§ Extracted data:

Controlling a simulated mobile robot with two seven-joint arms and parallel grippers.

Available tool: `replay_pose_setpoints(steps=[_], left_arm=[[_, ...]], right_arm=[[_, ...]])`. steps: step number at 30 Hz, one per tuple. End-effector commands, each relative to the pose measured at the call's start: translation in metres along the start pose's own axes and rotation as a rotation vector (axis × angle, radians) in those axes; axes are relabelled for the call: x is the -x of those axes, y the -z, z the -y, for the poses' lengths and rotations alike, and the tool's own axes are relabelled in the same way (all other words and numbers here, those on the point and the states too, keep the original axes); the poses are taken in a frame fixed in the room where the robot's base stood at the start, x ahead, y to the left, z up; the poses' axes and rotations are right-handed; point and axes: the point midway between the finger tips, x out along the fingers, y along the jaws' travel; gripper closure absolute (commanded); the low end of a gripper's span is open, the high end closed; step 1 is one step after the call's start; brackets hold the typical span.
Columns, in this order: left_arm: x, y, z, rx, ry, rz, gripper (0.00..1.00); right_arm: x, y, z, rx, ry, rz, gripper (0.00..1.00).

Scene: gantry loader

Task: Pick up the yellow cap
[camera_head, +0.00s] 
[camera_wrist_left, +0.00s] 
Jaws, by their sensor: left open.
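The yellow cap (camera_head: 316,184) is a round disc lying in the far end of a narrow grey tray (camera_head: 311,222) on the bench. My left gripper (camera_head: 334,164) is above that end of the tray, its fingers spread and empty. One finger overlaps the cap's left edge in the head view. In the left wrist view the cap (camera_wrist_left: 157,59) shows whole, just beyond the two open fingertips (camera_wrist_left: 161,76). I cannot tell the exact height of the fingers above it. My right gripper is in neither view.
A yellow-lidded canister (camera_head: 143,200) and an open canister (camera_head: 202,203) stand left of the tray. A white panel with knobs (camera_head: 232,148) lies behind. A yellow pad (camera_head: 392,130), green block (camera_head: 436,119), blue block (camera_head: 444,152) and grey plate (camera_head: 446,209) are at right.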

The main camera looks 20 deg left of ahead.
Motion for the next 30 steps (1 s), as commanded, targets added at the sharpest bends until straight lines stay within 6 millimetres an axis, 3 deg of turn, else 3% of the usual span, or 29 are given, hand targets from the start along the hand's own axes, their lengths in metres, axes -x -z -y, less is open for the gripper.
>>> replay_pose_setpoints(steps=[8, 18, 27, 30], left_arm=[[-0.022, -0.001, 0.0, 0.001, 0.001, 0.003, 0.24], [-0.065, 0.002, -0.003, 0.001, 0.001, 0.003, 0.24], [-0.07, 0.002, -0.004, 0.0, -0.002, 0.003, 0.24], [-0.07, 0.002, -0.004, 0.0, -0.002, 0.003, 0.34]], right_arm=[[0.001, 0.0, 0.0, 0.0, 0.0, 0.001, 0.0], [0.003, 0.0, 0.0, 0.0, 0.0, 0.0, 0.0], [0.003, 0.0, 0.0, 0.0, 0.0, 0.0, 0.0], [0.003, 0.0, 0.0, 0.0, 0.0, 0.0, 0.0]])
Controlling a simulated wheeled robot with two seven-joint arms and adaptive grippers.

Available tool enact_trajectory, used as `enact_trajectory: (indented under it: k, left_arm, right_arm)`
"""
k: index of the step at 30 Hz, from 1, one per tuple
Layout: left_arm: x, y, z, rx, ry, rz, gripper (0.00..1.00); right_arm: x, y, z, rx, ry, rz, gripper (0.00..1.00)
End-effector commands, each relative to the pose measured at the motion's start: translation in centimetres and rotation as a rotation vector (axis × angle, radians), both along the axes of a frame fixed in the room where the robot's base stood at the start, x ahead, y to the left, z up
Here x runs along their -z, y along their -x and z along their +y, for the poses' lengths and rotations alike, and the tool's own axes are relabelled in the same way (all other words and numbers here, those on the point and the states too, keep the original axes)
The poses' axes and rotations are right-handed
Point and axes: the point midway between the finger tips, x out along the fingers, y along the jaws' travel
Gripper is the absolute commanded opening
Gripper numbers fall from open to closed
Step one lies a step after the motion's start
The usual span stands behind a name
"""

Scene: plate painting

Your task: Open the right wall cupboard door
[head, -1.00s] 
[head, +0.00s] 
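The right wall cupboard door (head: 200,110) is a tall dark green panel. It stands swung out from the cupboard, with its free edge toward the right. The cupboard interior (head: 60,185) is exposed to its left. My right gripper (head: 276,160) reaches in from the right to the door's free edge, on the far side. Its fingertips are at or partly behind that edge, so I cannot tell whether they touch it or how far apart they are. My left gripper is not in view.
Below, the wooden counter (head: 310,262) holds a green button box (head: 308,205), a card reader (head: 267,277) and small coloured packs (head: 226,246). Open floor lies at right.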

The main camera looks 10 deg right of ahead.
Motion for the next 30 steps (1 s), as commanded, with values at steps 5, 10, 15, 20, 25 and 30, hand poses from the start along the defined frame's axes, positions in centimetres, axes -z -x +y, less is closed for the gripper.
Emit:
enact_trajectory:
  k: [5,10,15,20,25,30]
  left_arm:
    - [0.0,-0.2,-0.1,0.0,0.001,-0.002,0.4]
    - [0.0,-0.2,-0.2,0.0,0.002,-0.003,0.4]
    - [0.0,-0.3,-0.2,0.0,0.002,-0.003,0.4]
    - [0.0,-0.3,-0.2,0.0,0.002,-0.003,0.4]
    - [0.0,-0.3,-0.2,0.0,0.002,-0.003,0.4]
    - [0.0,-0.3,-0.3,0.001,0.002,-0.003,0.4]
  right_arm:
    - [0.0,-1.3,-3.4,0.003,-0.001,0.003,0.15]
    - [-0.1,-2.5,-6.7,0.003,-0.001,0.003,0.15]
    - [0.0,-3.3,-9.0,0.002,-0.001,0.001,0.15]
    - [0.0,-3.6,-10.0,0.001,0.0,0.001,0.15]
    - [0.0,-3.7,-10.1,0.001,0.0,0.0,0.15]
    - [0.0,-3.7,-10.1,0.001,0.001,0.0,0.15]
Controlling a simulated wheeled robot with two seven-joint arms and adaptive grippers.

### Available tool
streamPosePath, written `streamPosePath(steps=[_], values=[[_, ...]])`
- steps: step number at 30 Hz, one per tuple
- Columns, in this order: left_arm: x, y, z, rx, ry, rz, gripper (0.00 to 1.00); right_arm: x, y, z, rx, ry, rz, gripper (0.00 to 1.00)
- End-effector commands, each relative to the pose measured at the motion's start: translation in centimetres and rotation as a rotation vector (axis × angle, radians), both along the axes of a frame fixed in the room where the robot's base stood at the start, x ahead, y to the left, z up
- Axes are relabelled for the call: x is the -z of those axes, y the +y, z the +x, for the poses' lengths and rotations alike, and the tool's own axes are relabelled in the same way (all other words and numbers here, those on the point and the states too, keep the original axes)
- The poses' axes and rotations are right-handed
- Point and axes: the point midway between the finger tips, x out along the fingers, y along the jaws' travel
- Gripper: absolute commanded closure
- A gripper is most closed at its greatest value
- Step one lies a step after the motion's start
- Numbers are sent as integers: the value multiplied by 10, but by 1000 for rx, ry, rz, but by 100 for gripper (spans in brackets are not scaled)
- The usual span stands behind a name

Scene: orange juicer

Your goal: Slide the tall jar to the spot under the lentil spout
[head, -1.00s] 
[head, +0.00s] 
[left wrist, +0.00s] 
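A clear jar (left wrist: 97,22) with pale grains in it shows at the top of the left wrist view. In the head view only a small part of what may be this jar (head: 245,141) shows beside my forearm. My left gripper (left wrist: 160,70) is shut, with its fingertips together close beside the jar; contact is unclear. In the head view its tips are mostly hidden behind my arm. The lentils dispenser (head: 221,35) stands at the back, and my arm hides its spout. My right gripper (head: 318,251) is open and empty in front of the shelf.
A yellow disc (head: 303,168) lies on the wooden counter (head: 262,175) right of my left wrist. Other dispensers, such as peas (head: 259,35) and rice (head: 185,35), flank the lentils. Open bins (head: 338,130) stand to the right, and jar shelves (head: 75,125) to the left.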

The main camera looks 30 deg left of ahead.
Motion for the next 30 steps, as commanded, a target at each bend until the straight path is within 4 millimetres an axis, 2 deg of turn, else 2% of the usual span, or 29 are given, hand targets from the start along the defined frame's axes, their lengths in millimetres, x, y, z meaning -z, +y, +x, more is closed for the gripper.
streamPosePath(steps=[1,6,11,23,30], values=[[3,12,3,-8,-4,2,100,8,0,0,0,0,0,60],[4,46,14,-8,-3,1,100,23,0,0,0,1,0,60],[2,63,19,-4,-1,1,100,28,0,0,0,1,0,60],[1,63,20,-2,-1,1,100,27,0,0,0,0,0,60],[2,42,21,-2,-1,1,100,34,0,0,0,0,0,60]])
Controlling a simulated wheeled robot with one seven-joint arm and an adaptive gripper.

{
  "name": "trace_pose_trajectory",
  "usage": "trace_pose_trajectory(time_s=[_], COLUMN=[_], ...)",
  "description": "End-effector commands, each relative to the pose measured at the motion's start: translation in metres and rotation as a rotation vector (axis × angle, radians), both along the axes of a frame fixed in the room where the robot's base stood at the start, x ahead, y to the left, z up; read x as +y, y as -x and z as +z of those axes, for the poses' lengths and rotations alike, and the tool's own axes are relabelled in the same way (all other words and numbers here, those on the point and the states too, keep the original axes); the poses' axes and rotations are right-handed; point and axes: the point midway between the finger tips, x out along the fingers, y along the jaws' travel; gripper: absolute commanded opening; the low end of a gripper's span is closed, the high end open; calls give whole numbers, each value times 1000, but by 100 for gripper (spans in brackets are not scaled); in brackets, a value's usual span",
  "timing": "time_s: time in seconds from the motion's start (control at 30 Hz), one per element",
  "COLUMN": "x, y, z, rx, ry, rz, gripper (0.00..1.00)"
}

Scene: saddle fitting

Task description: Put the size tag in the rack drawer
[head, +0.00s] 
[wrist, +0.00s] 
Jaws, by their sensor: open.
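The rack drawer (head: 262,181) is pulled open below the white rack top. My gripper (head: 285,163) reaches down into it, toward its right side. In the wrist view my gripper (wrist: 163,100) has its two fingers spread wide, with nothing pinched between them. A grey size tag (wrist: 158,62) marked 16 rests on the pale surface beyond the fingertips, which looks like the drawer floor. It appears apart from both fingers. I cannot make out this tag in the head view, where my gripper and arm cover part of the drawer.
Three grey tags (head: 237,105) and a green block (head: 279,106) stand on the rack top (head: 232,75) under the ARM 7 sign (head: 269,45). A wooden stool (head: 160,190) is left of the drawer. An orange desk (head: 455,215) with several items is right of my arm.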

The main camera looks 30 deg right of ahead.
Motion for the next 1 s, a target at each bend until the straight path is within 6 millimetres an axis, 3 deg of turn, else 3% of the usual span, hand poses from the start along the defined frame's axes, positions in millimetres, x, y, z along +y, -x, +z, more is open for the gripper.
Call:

§ Exercise:
Give the lines exactly as they stand, from the line with "The main camera looks 30 deg right of ahead." through the end of the material.

§ Task solution:
The main camera looks 30 deg right of ahead.
Motion for the next 1 s, a target at each bend until the straight path is within 6 millimetres an axis, 3 deg of turn, else 3% of the usual span, hand poses from the start along the defined frame's axes, positions in millimetres, x, y, z along +y, -x, +z, more is open for the gripper.
Call:

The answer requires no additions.